Though a definite number is mentioned, it is manifestly to be understood in an indefinite sense. No number is more frequently specified in Scripture than seven; and in most of those places where it is introduced, it is taken to denote the perfection, or full complement of that which is numbered. Though these names should amount to thousands, yea to seven thousand, destruction was to be brought upon the whole multitude. When persons get their eyes open to see the absurdities and idolatries of the church of Rome, they are no longer disposed to say, that they are of Benedict, or Francis, or any other order pertaining to that church; and they feel as little inclined to call their houses, or lands, or children, or any thing that pertains to them, by the name of any dead saint, either from a superstitious veneration for his memory, or under the influence of a belief that he will act the part of a guardian spirit to them or theirs. Revolutions, such as this earthquake is meant to symbolize, necessarily bring destruction upon thousands of names of men.

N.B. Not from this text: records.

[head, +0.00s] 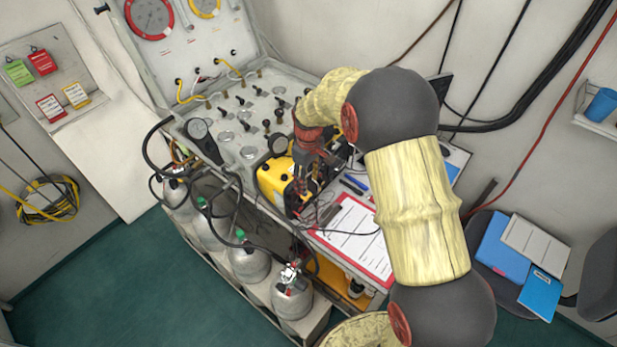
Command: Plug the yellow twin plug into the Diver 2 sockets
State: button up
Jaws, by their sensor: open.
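My gripper (302,188) points down at the right side of a yellow box (272,182) on the bench, in front of the air panel. It is open, and the arm and wrist hide much of what lies under and behind it. A small loose dark item and thin leads lie by the fingertips. I cannot make out the yellow twin plug for certain. The Diver 2 sockets cannot be told apart; no label is readable at this size.
The air panel (228,128) with dark valves and gauges stands behind the box. A clipboard (352,236) with a red edge and pens lies right of the gripper. Gas cylinders (250,262) with hoses stand below the bench front. A chair with blue folders (503,252) is at right.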

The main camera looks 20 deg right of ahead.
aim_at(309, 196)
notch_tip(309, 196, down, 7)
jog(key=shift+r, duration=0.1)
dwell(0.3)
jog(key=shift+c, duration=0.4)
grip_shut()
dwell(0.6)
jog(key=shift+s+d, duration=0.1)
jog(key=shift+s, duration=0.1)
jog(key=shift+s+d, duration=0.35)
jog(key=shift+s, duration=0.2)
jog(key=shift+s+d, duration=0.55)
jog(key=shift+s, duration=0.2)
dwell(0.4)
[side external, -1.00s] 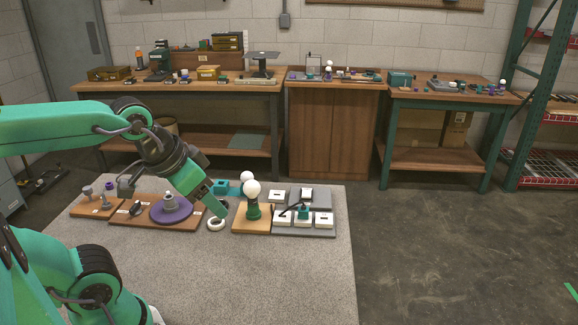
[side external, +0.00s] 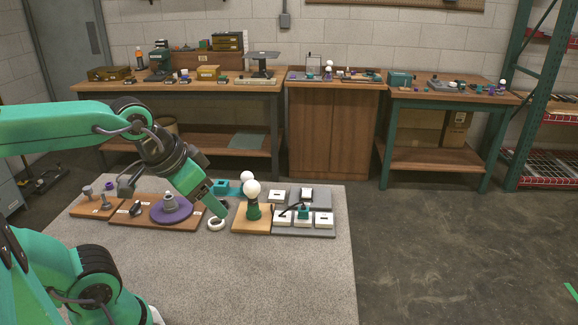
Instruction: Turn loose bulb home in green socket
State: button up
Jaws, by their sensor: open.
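A white bulb (side external: 253,189) stands upright in the green socket (side external: 253,211), which is fixed on a light wooden board (side external: 240,221). How far the bulb is screwed in cannot be told at this size. A second white bulb (side external: 246,176) shows just behind it, above a teal part (side external: 226,187). My gripper (side external: 222,213) is open, low and to the left of the green socket, apart from the bulb. Its fingertips point down towards a white ring (side external: 216,224) on the table; whether they touch it cannot be told.
A brown board with a purple disc (side external: 171,209) lies to the left, with a smaller board of knobs (side external: 97,206) beyond it. Grey panels with white switch blocks (side external: 304,219) lie right of the socket. The table's front (side external: 250,275) is clear.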

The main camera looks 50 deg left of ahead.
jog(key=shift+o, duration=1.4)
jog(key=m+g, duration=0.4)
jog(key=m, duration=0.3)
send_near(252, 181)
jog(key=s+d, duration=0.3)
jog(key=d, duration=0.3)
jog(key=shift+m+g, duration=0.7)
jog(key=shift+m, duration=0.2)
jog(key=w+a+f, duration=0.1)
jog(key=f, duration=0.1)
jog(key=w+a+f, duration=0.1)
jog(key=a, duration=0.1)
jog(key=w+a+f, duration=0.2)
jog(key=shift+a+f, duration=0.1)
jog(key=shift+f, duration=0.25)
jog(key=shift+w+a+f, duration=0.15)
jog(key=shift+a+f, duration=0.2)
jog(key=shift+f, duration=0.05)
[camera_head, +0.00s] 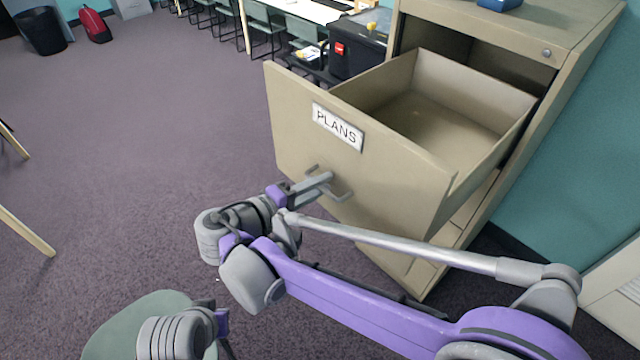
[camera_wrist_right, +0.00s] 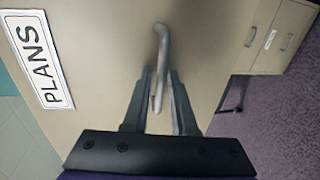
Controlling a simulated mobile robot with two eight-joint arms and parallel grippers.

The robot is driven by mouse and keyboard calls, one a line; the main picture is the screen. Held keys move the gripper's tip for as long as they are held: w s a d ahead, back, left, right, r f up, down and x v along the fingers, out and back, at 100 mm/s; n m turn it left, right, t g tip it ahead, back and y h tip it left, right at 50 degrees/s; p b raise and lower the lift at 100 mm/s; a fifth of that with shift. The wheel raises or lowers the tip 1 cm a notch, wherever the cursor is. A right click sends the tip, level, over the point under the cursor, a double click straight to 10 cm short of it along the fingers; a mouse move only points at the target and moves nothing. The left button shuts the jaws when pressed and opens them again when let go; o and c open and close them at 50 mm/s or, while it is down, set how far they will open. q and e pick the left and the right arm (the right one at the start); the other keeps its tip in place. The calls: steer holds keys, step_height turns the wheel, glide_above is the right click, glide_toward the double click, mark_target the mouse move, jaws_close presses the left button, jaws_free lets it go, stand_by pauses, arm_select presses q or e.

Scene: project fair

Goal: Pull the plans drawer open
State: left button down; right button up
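The plans drawer (camera_head: 380,190), beige with a white PLANS label (camera_head: 338,127), stands far out of its cabinet (camera_head: 560,30) in the head view. Its empty inside shows from above. The label also shows in the right wrist view (camera_wrist_right: 40,62). My right gripper (camera_head: 322,182) is at the grey bar handle (camera_head: 343,197) on the drawer front. In the right wrist view the handle (camera_wrist_right: 162,45) lies between the two fingers, which look closed on it. My left gripper (camera_head: 222,322) is low in the head view, away from the drawer; its fingers are mostly hidden.
More drawer fronts (camera_wrist_right: 270,38) lie below the plans drawer. A blue object (camera_head: 499,4) sits on the cabinet top. A black box (camera_head: 357,47) and a table with chairs (camera_head: 267,35) stand behind. Open carpet (camera_head: 150,140) lies to the left; a teal wall (camera_head: 590,130) is at right.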

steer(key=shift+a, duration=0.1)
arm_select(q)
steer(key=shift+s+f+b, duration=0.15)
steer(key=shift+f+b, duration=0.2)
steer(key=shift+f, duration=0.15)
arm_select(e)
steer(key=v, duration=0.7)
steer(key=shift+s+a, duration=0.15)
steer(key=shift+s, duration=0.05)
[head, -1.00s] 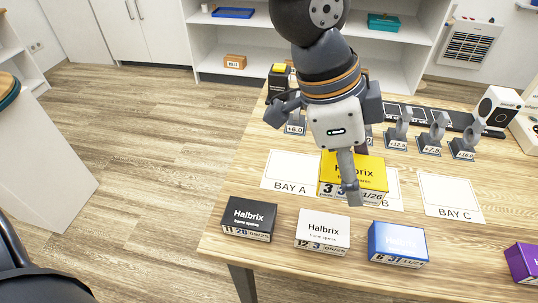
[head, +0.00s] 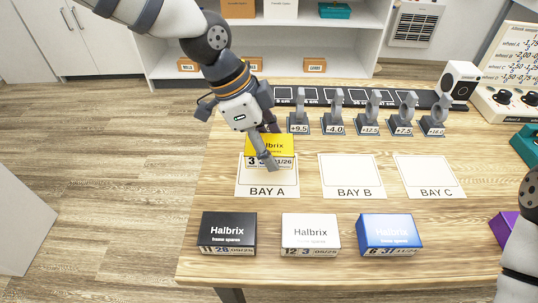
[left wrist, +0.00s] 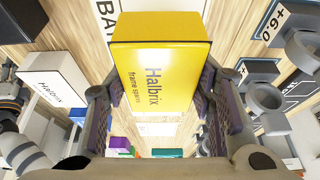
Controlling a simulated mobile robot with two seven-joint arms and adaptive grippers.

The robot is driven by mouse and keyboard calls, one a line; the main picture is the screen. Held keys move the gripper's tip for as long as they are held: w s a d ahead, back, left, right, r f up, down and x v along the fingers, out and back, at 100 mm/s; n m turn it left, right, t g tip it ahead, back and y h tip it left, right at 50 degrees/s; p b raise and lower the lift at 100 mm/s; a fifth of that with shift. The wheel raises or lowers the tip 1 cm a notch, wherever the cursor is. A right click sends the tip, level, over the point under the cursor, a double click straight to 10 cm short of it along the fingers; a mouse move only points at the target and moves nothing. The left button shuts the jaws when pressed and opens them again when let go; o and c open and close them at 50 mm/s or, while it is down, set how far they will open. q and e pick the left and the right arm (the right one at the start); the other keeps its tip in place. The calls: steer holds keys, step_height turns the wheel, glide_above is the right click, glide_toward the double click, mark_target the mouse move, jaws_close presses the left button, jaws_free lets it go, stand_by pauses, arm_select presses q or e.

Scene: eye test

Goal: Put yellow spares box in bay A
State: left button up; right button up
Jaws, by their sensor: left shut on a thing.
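The yellow spares box (head: 283,145) is held in my left gripper (head: 268,148), which is shut on it. In the head view the box covers the upper part of the bay A card (head: 266,182); its exact height above the card is hard to tell. In the left wrist view the yellow box (left wrist: 160,75) sits between the two fingers, and part of the bay A lettering shows behind it. My right gripper is not in view; only part of my right arm shows at the right edge.
Bay B (head: 352,175) and bay C (head: 428,176) are empty. Black (head: 227,231), white (head: 310,232) and blue (head: 388,232) boxes stand along the front. A purple box (head: 503,228) is at the right. Several lens stands (head: 335,115) line the back.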

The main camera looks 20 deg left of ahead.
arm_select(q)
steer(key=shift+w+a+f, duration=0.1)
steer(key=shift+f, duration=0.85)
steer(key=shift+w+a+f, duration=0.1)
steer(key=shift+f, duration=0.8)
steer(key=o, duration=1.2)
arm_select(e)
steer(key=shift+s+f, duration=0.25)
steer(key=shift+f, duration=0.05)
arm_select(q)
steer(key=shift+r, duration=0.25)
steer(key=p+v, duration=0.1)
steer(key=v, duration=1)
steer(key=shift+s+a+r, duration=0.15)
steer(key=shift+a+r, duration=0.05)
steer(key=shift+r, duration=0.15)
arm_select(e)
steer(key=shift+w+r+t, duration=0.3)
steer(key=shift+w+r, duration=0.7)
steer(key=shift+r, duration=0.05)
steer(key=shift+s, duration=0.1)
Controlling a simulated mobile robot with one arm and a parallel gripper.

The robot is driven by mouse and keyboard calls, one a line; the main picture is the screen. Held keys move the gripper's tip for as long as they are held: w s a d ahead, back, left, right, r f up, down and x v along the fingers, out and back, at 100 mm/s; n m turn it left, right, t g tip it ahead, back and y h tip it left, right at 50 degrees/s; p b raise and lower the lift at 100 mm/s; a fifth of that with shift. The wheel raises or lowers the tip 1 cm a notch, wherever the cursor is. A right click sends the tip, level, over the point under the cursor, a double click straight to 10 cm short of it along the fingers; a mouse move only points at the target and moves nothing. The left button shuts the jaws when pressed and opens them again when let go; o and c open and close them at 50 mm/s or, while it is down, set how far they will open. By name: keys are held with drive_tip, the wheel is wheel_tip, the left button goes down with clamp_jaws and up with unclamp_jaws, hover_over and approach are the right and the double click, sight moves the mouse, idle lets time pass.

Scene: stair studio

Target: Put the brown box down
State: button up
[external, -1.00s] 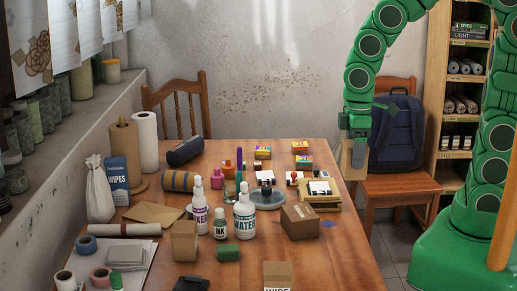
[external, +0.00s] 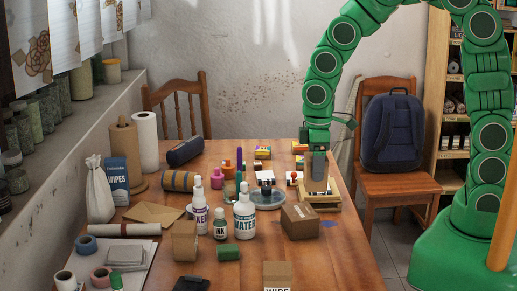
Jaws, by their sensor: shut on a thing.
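My gripper (external: 317,158) is at the right-back part of the wooden table, pointing down and shut on a brown box (external: 317,184). The box is seen small and partly covered by the fingers. In the picture it overlaps a pale wooden tray (external: 332,206), and I cannot tell whether it touches it or hangs above it.
The wooden table (external: 345,262) is crowded. Another brown box (external: 300,222) lies in front of the tray. White bottles (external: 245,222), a round dish (external: 268,201) and small colourful boxes (external: 262,153) stand to the left. A chair with a blue backpack (external: 391,135) is behind right.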

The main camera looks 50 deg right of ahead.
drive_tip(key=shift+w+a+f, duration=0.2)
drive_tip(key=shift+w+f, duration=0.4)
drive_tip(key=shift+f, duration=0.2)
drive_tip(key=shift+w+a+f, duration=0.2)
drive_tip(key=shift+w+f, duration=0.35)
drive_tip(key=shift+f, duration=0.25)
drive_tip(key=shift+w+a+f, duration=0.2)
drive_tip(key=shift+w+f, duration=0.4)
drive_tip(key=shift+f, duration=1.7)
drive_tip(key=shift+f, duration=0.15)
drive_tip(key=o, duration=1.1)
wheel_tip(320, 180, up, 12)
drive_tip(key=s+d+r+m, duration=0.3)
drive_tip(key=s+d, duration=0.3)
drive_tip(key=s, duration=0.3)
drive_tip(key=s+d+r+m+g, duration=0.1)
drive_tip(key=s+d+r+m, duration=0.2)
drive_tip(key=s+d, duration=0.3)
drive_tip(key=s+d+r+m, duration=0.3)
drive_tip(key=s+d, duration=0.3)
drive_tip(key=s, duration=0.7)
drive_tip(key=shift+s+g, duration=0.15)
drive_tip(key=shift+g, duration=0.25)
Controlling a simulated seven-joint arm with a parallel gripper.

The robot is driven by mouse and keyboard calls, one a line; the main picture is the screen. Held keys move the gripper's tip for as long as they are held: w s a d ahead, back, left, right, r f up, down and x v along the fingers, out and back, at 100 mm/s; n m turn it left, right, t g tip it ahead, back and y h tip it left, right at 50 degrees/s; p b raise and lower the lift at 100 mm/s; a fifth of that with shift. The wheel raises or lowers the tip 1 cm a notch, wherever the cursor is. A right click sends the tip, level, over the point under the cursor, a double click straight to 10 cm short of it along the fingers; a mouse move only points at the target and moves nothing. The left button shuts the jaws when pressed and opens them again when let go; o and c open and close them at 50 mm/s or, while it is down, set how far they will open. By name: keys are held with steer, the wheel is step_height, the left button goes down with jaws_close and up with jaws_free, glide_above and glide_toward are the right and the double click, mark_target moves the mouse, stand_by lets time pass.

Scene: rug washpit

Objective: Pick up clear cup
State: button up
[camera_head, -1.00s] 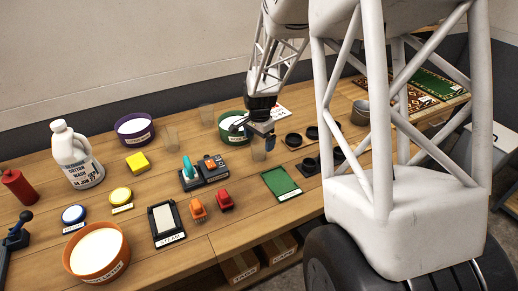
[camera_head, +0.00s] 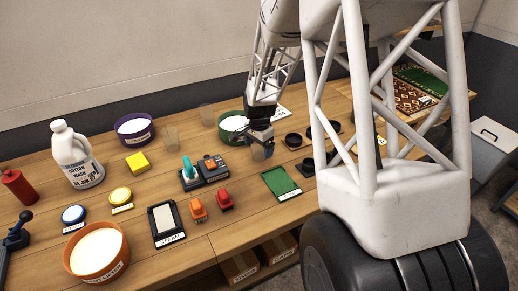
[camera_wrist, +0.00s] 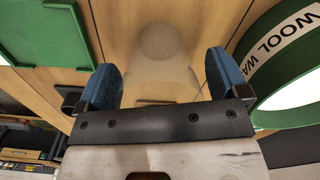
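A clear cup (camera_head: 257,154) stands on the wooden table to the right of the green bowl, partly hidden by my gripper (camera_head: 262,141). In the wrist view the clear cup (camera_wrist: 160,60) lies between the two blue finger pads of my gripper (camera_wrist: 158,85). The fingers are spread, one on each side of the cup, and look slightly apart from its walls.
The green bowl (camera_head: 223,133), labelled wool wash, is close to my gripper; its rim also shows in the wrist view (camera_wrist: 262,60). A green tray (camera_head: 282,183) lies in front. Dark round holders (camera_head: 293,140) stand to the right. A dark box with tools (camera_head: 207,172) is to the left.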

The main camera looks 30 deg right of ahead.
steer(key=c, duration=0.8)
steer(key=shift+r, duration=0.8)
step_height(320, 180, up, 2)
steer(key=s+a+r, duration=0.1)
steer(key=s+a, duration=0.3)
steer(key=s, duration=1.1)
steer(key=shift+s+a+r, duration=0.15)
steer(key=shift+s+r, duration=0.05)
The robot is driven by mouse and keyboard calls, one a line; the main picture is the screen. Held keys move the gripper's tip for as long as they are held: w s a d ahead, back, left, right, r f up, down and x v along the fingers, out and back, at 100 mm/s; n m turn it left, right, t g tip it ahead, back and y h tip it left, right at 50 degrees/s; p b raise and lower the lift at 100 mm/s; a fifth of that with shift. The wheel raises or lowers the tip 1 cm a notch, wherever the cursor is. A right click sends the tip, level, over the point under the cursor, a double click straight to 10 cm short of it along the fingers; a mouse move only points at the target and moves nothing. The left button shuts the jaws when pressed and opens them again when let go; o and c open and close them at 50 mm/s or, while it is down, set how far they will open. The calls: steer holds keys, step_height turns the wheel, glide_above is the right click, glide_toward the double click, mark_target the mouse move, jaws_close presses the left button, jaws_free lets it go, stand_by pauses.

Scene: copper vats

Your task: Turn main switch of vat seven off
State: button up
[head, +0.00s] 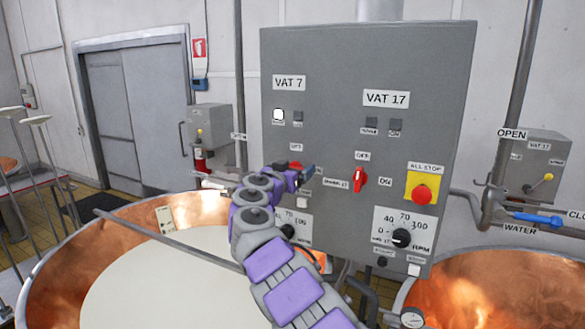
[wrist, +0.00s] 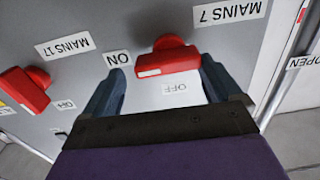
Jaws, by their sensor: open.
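The red main switch of vat seven shows in the wrist view (wrist: 168,60), beside an upside-down "MAINS 7" label (wrist: 228,13). Its handle lies across the picture, its white-marked end toward the "ON" label (wrist: 118,58); the "OFF" label (wrist: 175,88) is below it. My gripper (wrist: 163,66) is open, one finger on each side of the handle; I cannot tell whether they touch it. In the head view my gripper (head: 302,175) is at the panel under "VAT 7" (head: 289,83), and the switch (head: 294,165) is mostly hidden behind it.
A second red switch, "MAINS 17" (wrist: 25,92), is to the left in the wrist view and right of my gripper in the head view (head: 359,179). A red all-stop button (head: 421,194) and rpm dial (head: 402,238) are farther right. Copper vats (head: 75,270) stand in front.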

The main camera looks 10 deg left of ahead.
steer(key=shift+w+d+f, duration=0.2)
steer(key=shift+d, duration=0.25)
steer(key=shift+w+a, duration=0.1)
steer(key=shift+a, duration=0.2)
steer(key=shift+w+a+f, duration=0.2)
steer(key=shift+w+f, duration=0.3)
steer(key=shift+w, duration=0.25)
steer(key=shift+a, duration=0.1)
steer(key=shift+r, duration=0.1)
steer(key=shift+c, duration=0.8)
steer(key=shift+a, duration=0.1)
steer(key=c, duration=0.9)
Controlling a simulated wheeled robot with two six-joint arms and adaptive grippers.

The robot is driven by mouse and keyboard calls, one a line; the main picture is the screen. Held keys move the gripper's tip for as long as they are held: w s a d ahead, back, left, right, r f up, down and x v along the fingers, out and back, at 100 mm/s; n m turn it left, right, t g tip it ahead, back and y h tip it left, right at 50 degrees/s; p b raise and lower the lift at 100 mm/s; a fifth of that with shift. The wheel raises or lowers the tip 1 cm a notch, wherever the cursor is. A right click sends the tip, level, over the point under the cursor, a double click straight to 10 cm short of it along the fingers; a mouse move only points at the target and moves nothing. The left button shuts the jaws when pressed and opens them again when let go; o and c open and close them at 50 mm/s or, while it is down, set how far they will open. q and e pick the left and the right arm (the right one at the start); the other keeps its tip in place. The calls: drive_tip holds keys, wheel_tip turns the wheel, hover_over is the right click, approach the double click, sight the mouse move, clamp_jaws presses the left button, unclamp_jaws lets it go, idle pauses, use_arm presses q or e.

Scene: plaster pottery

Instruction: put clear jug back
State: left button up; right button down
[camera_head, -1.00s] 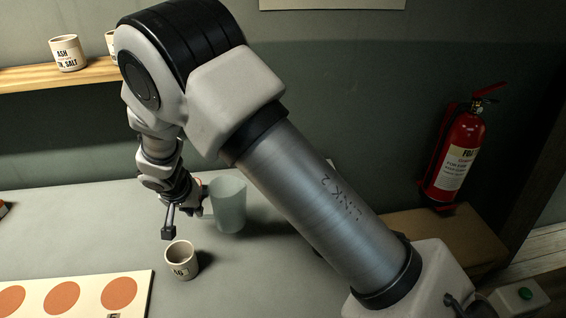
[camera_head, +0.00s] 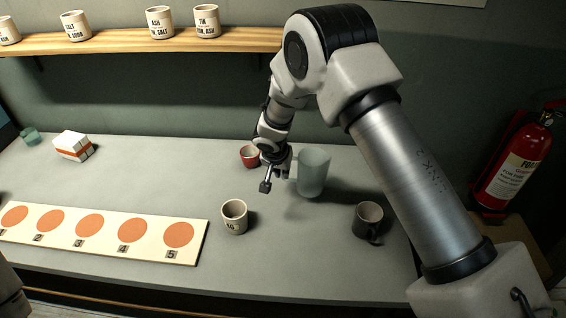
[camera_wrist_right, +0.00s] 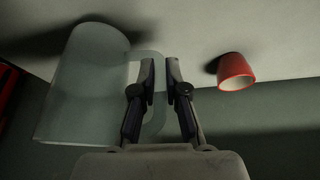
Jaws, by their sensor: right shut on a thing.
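The clear jug (camera_head: 313,172) is a pale, see-through pitcher near the back right of the grey table. My right gripper (camera_head: 266,186) is at its left side, shut on its handle. In the right wrist view the jug (camera_wrist_right: 82,85) fills the left, and the fingers (camera_wrist_right: 160,75) of the gripper are at its handle. The jug looks upright in the head view, with a shadow below it; I cannot tell whether its base touches the table. My left gripper is not in view.
A white cup (camera_head: 235,218) stands in front of the jug, a dark mug (camera_head: 368,222) to its right, and a red cup (camera_head: 249,156) behind left, also in the wrist view (camera_wrist_right: 235,72). A numbered board (camera_head: 200,243) lies front left. A shelf (camera_head: 120,42) holds labelled cups.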

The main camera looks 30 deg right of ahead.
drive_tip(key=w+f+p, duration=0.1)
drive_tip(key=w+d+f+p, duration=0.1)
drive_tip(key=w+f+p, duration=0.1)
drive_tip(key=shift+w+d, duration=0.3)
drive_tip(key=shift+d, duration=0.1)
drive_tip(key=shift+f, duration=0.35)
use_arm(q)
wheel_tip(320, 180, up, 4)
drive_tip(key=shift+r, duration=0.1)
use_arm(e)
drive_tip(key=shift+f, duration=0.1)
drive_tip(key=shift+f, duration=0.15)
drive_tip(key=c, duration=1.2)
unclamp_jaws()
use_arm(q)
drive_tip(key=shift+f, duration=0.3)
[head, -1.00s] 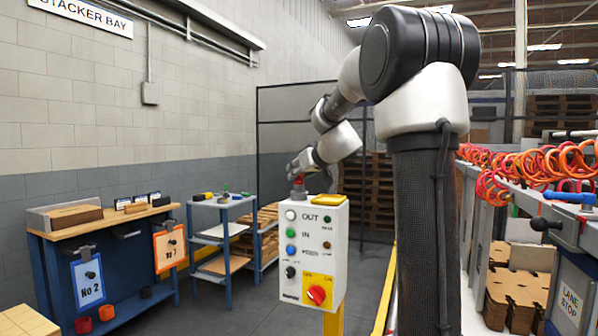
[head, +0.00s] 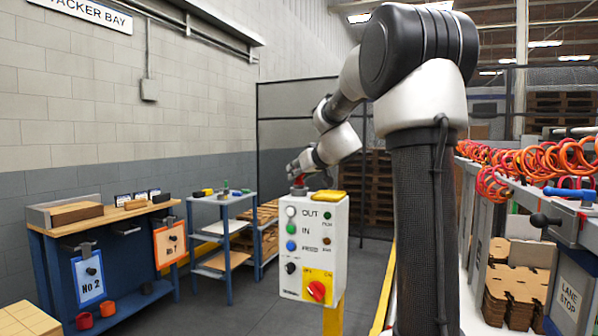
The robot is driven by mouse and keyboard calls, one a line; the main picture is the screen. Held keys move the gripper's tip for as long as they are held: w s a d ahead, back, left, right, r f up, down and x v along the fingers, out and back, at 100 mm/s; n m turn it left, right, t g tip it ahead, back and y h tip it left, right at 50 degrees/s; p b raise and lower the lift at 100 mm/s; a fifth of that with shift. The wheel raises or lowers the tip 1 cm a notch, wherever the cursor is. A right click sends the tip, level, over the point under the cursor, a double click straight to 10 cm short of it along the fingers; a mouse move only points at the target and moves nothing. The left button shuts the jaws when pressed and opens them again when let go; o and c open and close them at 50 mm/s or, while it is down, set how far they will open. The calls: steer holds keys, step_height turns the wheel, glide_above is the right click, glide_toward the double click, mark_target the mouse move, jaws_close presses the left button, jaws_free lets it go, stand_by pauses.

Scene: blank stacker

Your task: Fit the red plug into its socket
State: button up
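The white control box (head: 314,245) stands on a yellow post in the middle of the head view. A small red piece, which looks like the red plug (head: 299,182), is above the left part of its top. A dark grey round piece (head: 299,191), possibly the socket, is directly under it. The two look in line, but I cannot tell how deep the plug sits. My gripper (head: 297,174) is at the red plug from above. Its fingers are too small and dark to show whether they are closed on it.
A yellow piece (head: 329,196) lies on the box top, right of the plug. A blue workbench (head: 50,240) and a shelf cart (head: 222,204) stand to the left. Orange coiled hoses (head: 540,157) hang over the machine at right. Grey floor is clear between cart and box.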

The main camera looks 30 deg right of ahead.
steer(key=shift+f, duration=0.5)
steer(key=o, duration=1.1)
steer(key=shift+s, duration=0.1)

Finally, We are told how the other inhabitants of the city were affected, when they saw the resurrection and ascension of the witnesses, and the effects of the earthquake; the remnant were affrighted, and gave glory to the God of heaven.—They
seem to have felt like those who witnessed the crucifixion of the Saviour; when the earth shook by a preternatural earthquake, and a thick veil was spread over the face of the sun at noonday, they were filled with terror, and smote upon their breasts. In like manner, the inhabitants of this city were affrighted. But when it is said that they gave glory to the God of heaven, the expression cannot be understood as if they had honoured him by the exercise of a holy filial awe of his judgments; for in this case they would have fled from it, as Lot did from Sodom, or as any person would be inclined to do from a place which was threatened to be swallowed up by an earthquake. If they had been only a remnant, as they are called in the translation, we would have been inclined to adopt the ordinary interpretation. But as the word properly signifies those that remained, we must conceive of them as comprehending all that continued in fellowship with the Roman church, after this mystical shock was felt. And we cannot conceive of their glorifying God, otherwise than in the same passive way in which wicked men are said to glorify him, when they are filled with terror at his judgments.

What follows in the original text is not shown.